I finally got the toilets cleaned and turned to inspect Timothy's "work." Vinegar water pooled under the bathroom door and dripped off the counters as evidence that he'd been hard at work. "Look mommy! I helped you. Ishn't it so clean!" He turned to me excitedly and sprayed Nathaniel directly in the face with the vinegar water. Nathaniels' response was to grunt loudly and "run" to the toilet and throw his rag into the bowl in defiance. After rescuing the rag, I grabbed a large beach towel to use as a mop and backed my way out of the bathroom and shut the door. Nathaniel was soaked to his shoulders in toilet water and Timothy walked down the hall leaving wet little footprints in the carpet. I decided that was enough for one day.
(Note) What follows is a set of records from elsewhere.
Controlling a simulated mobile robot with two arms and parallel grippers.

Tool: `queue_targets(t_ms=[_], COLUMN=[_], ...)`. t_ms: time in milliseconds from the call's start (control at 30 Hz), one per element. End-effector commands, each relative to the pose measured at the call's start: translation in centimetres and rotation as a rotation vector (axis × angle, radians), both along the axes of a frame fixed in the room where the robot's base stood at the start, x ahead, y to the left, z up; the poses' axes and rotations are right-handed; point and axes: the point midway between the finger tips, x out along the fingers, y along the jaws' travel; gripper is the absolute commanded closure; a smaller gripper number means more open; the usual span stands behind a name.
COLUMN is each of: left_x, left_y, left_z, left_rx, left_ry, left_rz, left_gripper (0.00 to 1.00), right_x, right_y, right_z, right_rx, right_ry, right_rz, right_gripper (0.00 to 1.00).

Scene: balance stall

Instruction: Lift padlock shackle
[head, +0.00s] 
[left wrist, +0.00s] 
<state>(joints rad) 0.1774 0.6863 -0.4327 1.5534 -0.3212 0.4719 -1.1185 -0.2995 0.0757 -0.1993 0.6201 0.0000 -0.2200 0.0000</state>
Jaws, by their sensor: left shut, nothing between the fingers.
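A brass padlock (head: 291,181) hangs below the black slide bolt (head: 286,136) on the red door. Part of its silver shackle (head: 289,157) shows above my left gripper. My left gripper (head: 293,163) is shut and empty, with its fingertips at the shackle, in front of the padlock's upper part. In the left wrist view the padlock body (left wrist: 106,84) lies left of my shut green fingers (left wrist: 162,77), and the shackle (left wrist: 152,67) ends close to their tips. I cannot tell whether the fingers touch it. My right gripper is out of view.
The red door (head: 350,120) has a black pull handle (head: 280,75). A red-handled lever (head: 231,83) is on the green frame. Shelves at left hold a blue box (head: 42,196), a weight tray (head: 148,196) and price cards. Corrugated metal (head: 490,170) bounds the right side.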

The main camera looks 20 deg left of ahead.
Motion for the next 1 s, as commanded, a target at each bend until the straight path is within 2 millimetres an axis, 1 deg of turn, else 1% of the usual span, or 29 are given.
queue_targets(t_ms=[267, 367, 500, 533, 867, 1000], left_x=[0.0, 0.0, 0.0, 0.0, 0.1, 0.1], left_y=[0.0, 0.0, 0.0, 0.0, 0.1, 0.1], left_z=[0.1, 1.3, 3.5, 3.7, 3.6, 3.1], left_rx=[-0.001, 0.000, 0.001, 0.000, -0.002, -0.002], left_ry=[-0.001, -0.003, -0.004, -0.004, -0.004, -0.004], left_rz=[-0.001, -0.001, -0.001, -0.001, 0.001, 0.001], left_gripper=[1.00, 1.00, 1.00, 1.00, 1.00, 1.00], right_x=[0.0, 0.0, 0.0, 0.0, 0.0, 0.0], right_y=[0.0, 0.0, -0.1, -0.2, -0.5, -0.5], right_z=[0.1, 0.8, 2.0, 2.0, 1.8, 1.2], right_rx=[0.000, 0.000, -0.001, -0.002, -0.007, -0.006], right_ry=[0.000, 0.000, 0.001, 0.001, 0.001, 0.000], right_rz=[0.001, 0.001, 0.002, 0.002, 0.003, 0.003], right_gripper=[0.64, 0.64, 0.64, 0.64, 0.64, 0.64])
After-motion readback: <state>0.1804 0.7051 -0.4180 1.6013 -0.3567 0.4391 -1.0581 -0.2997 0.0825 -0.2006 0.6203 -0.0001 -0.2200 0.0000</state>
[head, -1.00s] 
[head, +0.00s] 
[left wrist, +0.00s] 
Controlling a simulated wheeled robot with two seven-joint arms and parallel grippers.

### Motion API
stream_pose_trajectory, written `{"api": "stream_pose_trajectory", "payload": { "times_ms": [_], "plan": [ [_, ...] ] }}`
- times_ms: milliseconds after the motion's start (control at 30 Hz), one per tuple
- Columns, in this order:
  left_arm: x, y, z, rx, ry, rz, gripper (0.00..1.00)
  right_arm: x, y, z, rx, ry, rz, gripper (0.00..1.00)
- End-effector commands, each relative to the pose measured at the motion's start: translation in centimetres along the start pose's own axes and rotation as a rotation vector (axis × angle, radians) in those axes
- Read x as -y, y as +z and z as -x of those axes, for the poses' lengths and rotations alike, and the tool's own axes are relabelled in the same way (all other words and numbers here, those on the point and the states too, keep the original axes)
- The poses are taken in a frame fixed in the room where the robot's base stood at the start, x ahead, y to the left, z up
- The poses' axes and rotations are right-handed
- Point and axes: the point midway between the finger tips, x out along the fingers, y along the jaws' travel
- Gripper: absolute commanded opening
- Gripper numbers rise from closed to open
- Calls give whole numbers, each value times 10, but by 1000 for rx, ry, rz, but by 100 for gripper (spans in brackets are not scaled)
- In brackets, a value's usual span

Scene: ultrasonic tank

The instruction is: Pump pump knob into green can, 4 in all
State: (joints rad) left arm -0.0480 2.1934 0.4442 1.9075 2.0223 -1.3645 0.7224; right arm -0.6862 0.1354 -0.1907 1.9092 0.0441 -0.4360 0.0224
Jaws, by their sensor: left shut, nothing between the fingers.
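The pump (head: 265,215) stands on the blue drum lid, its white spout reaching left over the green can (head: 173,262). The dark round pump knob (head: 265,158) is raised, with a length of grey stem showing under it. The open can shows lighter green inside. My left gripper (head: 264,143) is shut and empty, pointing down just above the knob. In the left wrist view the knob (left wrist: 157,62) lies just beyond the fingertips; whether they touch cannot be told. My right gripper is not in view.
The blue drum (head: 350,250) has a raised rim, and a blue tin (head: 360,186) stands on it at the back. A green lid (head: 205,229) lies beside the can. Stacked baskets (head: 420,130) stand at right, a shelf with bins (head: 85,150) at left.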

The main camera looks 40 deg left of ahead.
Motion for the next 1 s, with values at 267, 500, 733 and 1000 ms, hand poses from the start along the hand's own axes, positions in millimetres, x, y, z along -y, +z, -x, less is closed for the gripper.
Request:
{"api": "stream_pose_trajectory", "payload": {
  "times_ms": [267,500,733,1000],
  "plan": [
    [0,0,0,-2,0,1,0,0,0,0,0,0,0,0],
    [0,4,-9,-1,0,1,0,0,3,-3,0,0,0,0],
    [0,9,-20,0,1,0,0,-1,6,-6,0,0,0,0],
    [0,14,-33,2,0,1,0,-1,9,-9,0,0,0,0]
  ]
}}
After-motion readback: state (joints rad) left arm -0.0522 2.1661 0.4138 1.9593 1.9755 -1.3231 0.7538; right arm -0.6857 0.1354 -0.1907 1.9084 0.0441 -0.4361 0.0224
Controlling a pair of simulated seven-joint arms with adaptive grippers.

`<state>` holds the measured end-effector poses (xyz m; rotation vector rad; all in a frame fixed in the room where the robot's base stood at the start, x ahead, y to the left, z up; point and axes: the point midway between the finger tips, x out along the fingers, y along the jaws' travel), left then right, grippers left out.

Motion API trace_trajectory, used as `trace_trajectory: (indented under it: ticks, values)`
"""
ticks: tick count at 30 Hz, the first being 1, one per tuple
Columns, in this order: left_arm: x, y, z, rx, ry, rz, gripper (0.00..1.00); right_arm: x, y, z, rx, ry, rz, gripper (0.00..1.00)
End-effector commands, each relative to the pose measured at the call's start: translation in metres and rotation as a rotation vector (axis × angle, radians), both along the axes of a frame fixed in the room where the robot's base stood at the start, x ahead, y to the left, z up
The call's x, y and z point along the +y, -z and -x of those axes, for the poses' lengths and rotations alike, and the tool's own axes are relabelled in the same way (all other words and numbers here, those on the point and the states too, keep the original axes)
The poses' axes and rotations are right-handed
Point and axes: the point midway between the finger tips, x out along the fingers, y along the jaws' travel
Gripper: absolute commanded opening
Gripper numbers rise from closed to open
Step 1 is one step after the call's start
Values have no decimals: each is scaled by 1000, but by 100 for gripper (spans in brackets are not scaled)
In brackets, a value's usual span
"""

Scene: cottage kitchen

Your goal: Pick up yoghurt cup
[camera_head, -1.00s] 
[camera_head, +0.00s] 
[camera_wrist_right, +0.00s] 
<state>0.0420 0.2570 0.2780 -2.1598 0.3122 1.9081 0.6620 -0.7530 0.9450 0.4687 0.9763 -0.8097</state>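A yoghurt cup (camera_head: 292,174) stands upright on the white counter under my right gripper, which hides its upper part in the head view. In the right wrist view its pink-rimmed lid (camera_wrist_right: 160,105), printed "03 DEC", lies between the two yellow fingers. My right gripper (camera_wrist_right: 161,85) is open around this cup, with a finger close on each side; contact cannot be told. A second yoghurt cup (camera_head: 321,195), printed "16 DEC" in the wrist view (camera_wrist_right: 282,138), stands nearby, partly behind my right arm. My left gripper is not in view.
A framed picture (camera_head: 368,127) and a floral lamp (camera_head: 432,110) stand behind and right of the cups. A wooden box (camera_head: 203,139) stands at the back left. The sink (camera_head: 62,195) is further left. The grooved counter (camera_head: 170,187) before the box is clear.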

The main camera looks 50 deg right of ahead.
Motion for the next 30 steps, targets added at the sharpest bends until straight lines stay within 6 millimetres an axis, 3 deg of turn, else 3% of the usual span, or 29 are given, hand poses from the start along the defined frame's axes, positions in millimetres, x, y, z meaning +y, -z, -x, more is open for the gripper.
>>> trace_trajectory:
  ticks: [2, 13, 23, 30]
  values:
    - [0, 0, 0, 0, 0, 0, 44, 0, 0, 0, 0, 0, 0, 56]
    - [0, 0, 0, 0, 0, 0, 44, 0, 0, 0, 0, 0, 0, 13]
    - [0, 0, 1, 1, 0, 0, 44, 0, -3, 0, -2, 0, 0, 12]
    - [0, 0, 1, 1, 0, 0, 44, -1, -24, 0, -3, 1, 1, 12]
This afternoon I was driving cars with Timothy and looked up to see that Nathaniel was not in the living room with us. I walked into the kitchen to find that he had discovered the dishwasher unlatched and had succeeded in pulling it open. He must have thought it was a good time to help empty the dishwasher (he has begun to help with that chore and still thinks it's great) and had succeeded in pulling out several dishes and bowls that were dripping with oatmeal. I had mopped the floor just 2 days previous for the first time since Christmas. Oatmeal was dripping off the cupboard door and onto the floor and dirty little footprints had tracked it from the dishwasher to his little pile about 2 feet away.
I have had people ask me if I get uptight in other people's houses that are messy. I honestly don't. I like being in a place I'm not responsible for cleaning. I can sit back and just relax and have fun in someone elses house. It's their mess, not mine.
I love my children. I love that they have upset my neatness. I love (well not really) to find their little jelly fingerprints on the front of my kitchen cupboards and floor. If I never cleaned, I could even use their little hand prints as a random growth chart! I am glad God blessed me with a messy for a husband. I am glad for a daughter who takes after him and for 3 little boys who are simply being boys. I'm pretty sure I wouldn't be as contented as I am today without them in my life.